| Given exercise |
Output an exact reproduction of the data.

## begin Listed records

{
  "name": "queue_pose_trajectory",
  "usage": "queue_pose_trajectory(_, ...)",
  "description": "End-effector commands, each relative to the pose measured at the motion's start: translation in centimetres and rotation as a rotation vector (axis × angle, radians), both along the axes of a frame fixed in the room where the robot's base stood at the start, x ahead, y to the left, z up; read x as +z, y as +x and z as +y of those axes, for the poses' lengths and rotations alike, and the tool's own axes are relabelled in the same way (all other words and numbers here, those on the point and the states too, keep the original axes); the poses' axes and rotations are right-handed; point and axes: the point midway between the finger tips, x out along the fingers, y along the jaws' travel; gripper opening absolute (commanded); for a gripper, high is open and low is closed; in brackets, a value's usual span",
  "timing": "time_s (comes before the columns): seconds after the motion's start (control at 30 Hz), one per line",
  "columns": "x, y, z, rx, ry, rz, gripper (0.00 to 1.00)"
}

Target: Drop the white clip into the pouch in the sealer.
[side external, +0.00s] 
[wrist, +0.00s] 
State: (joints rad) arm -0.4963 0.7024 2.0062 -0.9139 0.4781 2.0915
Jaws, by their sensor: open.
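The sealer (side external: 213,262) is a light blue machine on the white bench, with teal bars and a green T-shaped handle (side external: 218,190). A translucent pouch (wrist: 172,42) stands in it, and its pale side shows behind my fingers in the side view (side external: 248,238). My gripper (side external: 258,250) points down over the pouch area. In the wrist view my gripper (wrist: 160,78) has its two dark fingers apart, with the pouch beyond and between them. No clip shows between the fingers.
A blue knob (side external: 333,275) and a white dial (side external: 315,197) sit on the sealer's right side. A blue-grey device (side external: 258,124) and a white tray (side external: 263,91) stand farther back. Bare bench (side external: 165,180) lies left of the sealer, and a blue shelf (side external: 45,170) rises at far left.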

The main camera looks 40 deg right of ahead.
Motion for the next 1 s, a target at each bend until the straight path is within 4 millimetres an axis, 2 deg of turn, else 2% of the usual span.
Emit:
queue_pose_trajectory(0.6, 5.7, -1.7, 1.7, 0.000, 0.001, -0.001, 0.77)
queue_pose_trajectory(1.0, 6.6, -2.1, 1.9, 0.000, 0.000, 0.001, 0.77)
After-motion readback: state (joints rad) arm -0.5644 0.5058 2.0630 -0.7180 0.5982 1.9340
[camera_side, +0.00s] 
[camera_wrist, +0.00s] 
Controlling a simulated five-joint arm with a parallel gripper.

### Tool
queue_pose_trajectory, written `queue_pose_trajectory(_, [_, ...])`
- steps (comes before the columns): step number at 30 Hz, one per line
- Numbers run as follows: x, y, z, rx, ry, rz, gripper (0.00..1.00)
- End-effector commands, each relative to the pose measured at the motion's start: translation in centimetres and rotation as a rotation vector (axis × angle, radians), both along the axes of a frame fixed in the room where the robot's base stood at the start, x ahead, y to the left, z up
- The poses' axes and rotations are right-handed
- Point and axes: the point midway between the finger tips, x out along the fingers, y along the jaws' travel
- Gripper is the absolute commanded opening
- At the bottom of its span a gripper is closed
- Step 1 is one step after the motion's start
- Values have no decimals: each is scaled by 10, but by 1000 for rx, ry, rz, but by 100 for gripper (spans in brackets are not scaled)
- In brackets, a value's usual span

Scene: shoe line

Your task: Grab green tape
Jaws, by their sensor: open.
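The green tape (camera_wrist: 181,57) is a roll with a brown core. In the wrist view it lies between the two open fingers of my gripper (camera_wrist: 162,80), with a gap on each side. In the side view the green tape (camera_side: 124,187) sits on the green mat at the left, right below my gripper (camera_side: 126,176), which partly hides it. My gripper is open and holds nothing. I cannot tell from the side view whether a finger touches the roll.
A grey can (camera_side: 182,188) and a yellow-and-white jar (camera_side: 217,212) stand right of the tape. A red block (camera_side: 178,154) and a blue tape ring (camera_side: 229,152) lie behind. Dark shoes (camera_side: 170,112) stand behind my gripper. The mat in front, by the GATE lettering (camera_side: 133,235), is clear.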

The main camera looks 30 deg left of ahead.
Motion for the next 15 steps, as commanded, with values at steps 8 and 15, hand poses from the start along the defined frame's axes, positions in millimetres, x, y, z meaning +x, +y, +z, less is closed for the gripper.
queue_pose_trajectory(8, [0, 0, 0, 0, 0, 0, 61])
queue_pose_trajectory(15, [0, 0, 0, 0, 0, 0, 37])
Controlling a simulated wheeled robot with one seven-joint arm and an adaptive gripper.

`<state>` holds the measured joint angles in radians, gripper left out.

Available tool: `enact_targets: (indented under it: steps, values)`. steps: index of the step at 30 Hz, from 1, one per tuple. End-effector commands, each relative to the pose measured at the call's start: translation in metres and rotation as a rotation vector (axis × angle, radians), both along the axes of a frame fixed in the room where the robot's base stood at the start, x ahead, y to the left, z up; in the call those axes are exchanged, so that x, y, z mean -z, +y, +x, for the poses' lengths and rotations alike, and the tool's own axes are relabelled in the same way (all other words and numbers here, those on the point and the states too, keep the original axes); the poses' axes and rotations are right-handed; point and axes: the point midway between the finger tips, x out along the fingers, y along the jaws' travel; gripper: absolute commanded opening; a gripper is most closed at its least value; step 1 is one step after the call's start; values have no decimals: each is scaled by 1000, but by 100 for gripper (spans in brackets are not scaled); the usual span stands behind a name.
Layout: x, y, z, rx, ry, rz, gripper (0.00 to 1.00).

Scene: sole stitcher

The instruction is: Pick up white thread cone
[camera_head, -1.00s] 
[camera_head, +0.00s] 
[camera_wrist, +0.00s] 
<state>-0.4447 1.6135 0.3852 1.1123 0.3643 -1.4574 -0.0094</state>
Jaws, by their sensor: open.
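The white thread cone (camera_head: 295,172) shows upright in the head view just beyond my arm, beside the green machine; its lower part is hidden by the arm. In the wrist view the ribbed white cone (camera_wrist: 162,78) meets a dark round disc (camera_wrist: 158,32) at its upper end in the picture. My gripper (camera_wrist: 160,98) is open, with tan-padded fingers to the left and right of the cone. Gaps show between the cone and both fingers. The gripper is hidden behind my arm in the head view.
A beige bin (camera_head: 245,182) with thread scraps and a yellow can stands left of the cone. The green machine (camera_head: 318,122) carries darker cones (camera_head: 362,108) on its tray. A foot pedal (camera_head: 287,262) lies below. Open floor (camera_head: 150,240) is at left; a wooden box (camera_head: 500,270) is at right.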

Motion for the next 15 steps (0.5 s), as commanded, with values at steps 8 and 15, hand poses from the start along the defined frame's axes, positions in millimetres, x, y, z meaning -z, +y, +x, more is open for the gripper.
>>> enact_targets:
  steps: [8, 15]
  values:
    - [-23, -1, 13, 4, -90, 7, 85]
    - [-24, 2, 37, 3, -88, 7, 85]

## end Listed records

| Exercise output |
{
  "name": "queue_pose_trajectory",
  "usage": "queue_pose_trajectory(_, ...)",
  "description": "End-effector commands, each relative to the pose measured at the motion's start: translation in centimetres and rotation as a rotation vector (axis × angle, radians), both along the axes of a frame fixed in the room where the robot's base stood at the start, x ahead, y to the left, z up; read x as +z, y as +x and z as +y of those axes, for the poses' lengths and rotations alike, and the tool's own axes are relabelled in the same way (all other words and numbers here, those on the point and the states too, keep the original axes); the poses' axes and rotations are right-handed; point and axes: the point midway between the finger tips, x out along the fingers, y along the jaws' travel; gripper opening absolute (commanded); for a gripper, high is open and low is closed; in brackets, a value's usual span",
  "timing": "time_s (comes before the columns): seconds after the motion's start (control at 30 Hz), one per line",
  "columns": "x, y, z, rx, ry, rz, gripper (0.00 to 1.00)"
}

Target: Drop the white clip into the pouch in the sealer.
[side external, +0.00s] 
[wrist, +0.00s] 
State: (joints rad) arm -0.4963 0.7024 2.0062 -0.9139 0.4781 2.0915
Jaws, by their sensor: open.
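The sealer (side external: 213,262) is a light blue machine on the white bench, with teal bars and a green T-shaped handle (side external: 218,190). A translucent pouch (wrist: 172,42) stands in it, and its pale side shows behind my fingers in the side view (side external: 248,238). My gripper (side external: 258,250) points down over the pouch area. In the wrist view my gripper (wrist: 160,78) has its two dark fingers apart, with the pouch beyond and between them. No clip shows between the fingers.
A blue knob (side external: 333,275) and a white dial (side external: 315,197) sit on the sealer's right side. A blue-grey device (side external: 258,124) and a white tray (side external: 263,91) stand farther back. Bare bench (side external: 165,180) lies left of the sealer, and a blue shelf (side external: 45,170) rises at far left.

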The main camera looks 40 deg right of ahead.
Motion for the next 1 s, a target at each bend until the straight path is within 4 millimetres an axis, 2 deg of turn, else 2% of the usual span.
Emit:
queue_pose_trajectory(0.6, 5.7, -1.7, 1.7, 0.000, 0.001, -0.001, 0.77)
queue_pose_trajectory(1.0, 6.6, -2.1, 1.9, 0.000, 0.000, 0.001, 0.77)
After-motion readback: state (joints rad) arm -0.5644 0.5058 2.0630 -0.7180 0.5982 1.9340
[camera_side, +0.00s] 
[camera_wrist, +0.00s] 
Controlling a simulated five-joint arm with a parallel gripper.

### Tool
queue_pose_trajectory, written `queue_pose_trajectory(_, [_, ...])`
- steps (comes before the columns): step number at 30 Hz, one per line
- Numbers run as follows: x, y, z, rx, ry, rz, gripper (0.00..1.00)
- End-effector commands, each relative to the pose measured at the motion's start: translation in centimetres and rotation as a rotation vector (axis × angle, radians), both along the axes of a frame fixed in the room where the robot's base stood at the start, x ahead, y to the left, z up
- The poses' axes and rotations are right-handed
- Point and axes: the point midway between the finger tips, x out along the fingers, y along the jaws' travel
- Gripper is the absolute commanded opening
- At the bottom of its span a gripper is closed
- Step 1 is one step after the motion's start
- Values have no decimals: each is scaled by 10, but by 1000 for rx, ry, rz, but by 100 for gripper (spans in brackets are not scaled)
- In brackets, a value's usual span

Scene: shoe line

Your task: Grab green tape
Jaws, by their sensor: open.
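The green tape (camera_wrist: 181,57) is a roll with a brown core. In the wrist view it lies between the two open fingers of my gripper (camera_wrist: 162,80), with a gap on each side. In the side view the green tape (camera_side: 124,187) sits on the green mat at the left, right below my gripper (camera_side: 126,176), which partly hides it. My gripper is open and holds nothing. I cannot tell from the side view whether a finger touches the roll.
A grey can (camera_side: 182,188) and a yellow-and-white jar (camera_side: 217,212) stand right of the tape. A red block (camera_side: 178,154) and a blue tape ring (camera_side: 229,152) lie behind. Dark shoes (camera_side: 170,112) stand behind my gripper. The mat in front, by the GATE lettering (camera_side: 133,235), is clear.

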The main camera looks 30 deg left of ahead.
Motion for the next 15 steps, as commanded, with values at steps 8 and 15, hand poses from the start along the defined frame's axes, positions in millimetres, x, y, z meaning +x, +y, +z, less is closed for the gripper.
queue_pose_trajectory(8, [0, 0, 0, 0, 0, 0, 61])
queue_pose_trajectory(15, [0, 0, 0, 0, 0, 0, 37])
Controlling a simulated wheeled robot with one seven-joint arm and an adaptive gripper.

`<state>` holds the measured joint angles in radians, gripper left out.

Available tool: `enact_targets: (indented under it: steps, values)`. steps: index of the step at 30 Hz, from 1, one per tuple. End-effector commands, each relative to the pose measured at the call's start: translation in metres and rotation as a rotation vector (axis × angle, radians), both along the axes of a frame fixed in the room where the robot's base stood at the start, x ahead, y to the left, z up; in the call those axes are exchanged, so that x, y, z mean -z, +y, +x, for the poses' lengths and rotations alike, and the tool's own axes are relabelled in the same way (all other words and numbers here, those on the point and the states too, keep the original axes); the poses' axes and rotations are right-handed; point and axes: the point midway between the finger tips, x out along the fingers, y along the jaws' travel; gripper: absolute commanded opening; a gripper is most closed at its least value; step 1 is one step after the call's start; values have no decimals: each is scaled by 1000, but by 100 for gripper (spans in brackets are not scaled); the usual span stands behind a name.
Layout: x, y, z, rx, ry, rz, gripper (0.00 to 1.00).

Scene: sole stitcher

The instruction is: Pick up white thread cone
[camera_head, -1.00s] 
[camera_head, +0.00s] 
[camera_wrist, +0.00s] 
<state>-0.4447 1.6135 0.3852 1.1123 0.3643 -1.4574 -0.0094</state>
Jaws, by their sensor: open.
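The white thread cone (camera_head: 295,172) shows upright in the head view just beyond my arm, beside the green machine; its lower part is hidden by the arm. In the wrist view the ribbed white cone (camera_wrist: 162,78) meets a dark round disc (camera_wrist: 158,32) at its upper end in the picture. My gripper (camera_wrist: 160,98) is open, with tan-padded fingers to the left and right of the cone. Gaps show between the cone and both fingers. The gripper is hidden behind my arm in the head view.
A beige bin (camera_head: 245,182) with thread scraps and a yellow can stands left of the cone. The green machine (camera_head: 318,122) carries darker cones (camera_head: 362,108) on its tray. A foot pedal (camera_head: 287,262) lies below. Open floor (camera_head: 150,240) is at left; a wooden box (camera_head: 500,270) is at right.

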Motion for the next 15 steps (0.5 s), as commanded, with values at steps 8 and 15, hand poses from the start along the defined frame's axes, positions in millimetres, x, y, z meaning -z, +y, +x, more is open for the gripper.
>>> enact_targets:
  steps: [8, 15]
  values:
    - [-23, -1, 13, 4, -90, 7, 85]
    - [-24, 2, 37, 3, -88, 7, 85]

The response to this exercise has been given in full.